> [Short exercise]: Reproduce exactly the lines from the line with "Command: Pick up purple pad" through the line with "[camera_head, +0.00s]", both included, and no other lines.

[Rows from a robot dataset]

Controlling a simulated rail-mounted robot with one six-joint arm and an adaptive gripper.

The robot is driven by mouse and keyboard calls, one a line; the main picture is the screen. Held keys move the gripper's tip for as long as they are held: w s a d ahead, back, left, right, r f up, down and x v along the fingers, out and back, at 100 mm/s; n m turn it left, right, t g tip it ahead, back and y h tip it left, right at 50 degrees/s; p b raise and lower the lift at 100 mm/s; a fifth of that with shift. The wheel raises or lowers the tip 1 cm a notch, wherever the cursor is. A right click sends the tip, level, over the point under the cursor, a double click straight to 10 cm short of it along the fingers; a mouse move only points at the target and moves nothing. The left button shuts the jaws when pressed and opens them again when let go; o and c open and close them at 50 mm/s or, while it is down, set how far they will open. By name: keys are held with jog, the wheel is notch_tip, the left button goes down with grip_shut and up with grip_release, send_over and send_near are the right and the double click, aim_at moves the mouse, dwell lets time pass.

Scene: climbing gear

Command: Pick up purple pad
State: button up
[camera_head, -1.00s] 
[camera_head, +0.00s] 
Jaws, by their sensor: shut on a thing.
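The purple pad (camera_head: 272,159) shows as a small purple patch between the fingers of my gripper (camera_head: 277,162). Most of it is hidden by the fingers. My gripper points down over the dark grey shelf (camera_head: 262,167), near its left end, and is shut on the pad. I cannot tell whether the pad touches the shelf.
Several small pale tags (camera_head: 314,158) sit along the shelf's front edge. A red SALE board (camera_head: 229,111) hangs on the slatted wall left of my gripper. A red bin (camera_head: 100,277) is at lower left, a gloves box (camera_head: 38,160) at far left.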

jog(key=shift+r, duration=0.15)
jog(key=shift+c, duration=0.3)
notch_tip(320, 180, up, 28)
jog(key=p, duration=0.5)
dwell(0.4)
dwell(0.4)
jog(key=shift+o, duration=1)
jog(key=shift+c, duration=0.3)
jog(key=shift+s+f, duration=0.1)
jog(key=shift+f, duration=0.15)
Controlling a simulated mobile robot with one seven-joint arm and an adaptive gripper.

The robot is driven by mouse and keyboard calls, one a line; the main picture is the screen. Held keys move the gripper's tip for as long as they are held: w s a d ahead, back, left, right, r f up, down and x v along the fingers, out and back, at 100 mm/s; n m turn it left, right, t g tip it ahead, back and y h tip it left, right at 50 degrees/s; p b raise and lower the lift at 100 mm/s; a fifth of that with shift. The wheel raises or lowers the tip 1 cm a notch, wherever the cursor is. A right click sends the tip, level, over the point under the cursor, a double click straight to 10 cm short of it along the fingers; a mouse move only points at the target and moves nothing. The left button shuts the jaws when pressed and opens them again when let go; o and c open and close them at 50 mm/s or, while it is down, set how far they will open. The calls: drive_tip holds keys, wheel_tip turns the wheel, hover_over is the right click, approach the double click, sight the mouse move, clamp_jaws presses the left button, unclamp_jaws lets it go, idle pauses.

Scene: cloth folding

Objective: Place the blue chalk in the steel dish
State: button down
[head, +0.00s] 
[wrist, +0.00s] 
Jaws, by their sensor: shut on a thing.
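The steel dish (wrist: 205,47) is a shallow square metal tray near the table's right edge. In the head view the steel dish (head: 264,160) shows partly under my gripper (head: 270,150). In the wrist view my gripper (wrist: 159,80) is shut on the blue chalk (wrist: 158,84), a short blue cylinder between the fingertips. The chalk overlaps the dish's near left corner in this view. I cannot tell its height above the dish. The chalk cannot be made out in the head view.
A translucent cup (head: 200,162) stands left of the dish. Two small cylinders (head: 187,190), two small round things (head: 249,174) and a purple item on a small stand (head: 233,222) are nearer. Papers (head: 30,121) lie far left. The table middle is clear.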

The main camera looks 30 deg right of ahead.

> [The response]:
Command: Pick up purple pad
State: button up
[camera_head, -1.00s] 
[camera_head, +0.00s] 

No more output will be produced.